Еженедельно, по субботам, город оглашается звуками военной музыки из общественного собрания: это пир на всю ночь, очередной благотворительный вечер в пользу голодающих — с лото, американским аукционом и тому подобными прелестями. Здесь оставляются миллиарды.
   Если вечер грузинский, ни на минуту не умолкает гипнотическая музыка сазандарий, путешествующая от столика к столику, пока кто-нибудь из пирующих не поднимется грозно и не пропляшет лезгинку под раздирающий сердце аккомпанемент тары.

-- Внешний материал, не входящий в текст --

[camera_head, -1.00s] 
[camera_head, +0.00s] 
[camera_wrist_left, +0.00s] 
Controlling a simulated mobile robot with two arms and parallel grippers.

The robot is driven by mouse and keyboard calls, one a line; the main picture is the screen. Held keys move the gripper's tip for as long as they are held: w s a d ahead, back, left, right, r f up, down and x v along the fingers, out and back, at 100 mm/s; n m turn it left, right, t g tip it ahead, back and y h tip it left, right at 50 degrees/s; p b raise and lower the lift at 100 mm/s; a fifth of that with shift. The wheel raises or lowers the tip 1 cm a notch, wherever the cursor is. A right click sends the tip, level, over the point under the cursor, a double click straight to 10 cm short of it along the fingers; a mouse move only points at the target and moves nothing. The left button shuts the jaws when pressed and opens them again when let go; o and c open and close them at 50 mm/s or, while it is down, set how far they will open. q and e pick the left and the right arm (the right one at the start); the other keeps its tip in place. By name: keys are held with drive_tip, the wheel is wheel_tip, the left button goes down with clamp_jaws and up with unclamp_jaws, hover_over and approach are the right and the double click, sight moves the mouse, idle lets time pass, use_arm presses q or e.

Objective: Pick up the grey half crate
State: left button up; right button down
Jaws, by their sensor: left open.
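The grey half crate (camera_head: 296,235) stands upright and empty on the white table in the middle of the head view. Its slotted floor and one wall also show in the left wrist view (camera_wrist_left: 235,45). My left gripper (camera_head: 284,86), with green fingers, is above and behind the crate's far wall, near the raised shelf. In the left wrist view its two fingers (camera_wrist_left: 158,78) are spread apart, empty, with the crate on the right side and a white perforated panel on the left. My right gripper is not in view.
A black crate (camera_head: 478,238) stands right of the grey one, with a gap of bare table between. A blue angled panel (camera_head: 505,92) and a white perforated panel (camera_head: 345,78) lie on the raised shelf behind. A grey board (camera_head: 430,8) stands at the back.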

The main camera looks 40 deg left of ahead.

   Что такое теперешний Батум? Вольный торговый город, Калифорния золотоискателей, грязный котел хищничества и обмана, сомнительное окно в Европу для советской страны… Очаровательный полувосточный средиземноморский порт с турецкими кофейнями, вежливыми купцами и русскими торгующими матросами, которые топчут его хищную почву так же беззаботно, как топтали почву Шанхая и Сан-Франциско. Будем помнить, что воздух современного Батума, солнечный, влажный и нездоровый, пропитан неуважением к будущей пролетарской России, к ее строительству, ее нравственному облику и страданию.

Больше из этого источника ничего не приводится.